• [WRITTEN PROBLEM]:
Leave out the pictures and reproduce all of the data exactly.

+---+

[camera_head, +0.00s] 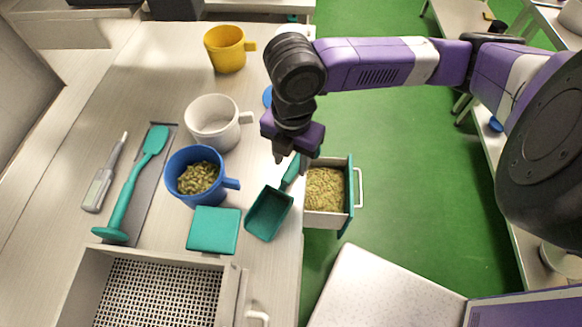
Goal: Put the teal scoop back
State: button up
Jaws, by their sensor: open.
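The teal scoop (268,213) lies at the right edge of the pale worktop (160,60). Its pan is toward the front and its handle points up and right in the picture. My gripper (292,163) is open, with its fingers pointing down at the handle's far end. The handle end shows between the fingertips in the picture; I cannot tell whether they touch it or are above it. An open drawer (349,215) with a teal front, filled with greenish-brown granules (325,189), juts out right of the scoop.
A blue mug (176,166) of granules, a white mug (208,124), a teal square (213,230), a teal spatula-like tool (126,192) and a thermometer-like device (99,188) stand left of the scoop. A yellow mug (224,50) is at the back. A perforated tray (240,283) is in front.

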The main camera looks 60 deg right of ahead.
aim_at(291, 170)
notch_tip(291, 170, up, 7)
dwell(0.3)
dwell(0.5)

+---+

• [THE REPLY]:
[camera_head, +0.00s] 
Goal: Put the teal scoop back
State: button up
Jaws, by their sensor: open.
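The teal scoop (268,213) lies at the right edge of the pale worktop (160,60). Its pan is toward the front and its handle points up and right in the picture. My gripper (292,163) is open, with its fingers pointing down at the handle's far end. The handle end shows between the fingertips in the picture; I cannot tell whether they touch it or are above it. An open drawer (349,215) with a teal front, filled with greenish-brown granules (325,189), juts out right of the scoop.
A blue mug (176,166) of granules, a white mug (208,124), a teal square (213,230), a teal spatula-like tool (126,192) and a thermometer-like device (99,188) stand left of the scoop. A yellow mug (224,50) is at the back. A perforated tray (240,283) is in front.

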The main camera looks 60 deg right of ahead.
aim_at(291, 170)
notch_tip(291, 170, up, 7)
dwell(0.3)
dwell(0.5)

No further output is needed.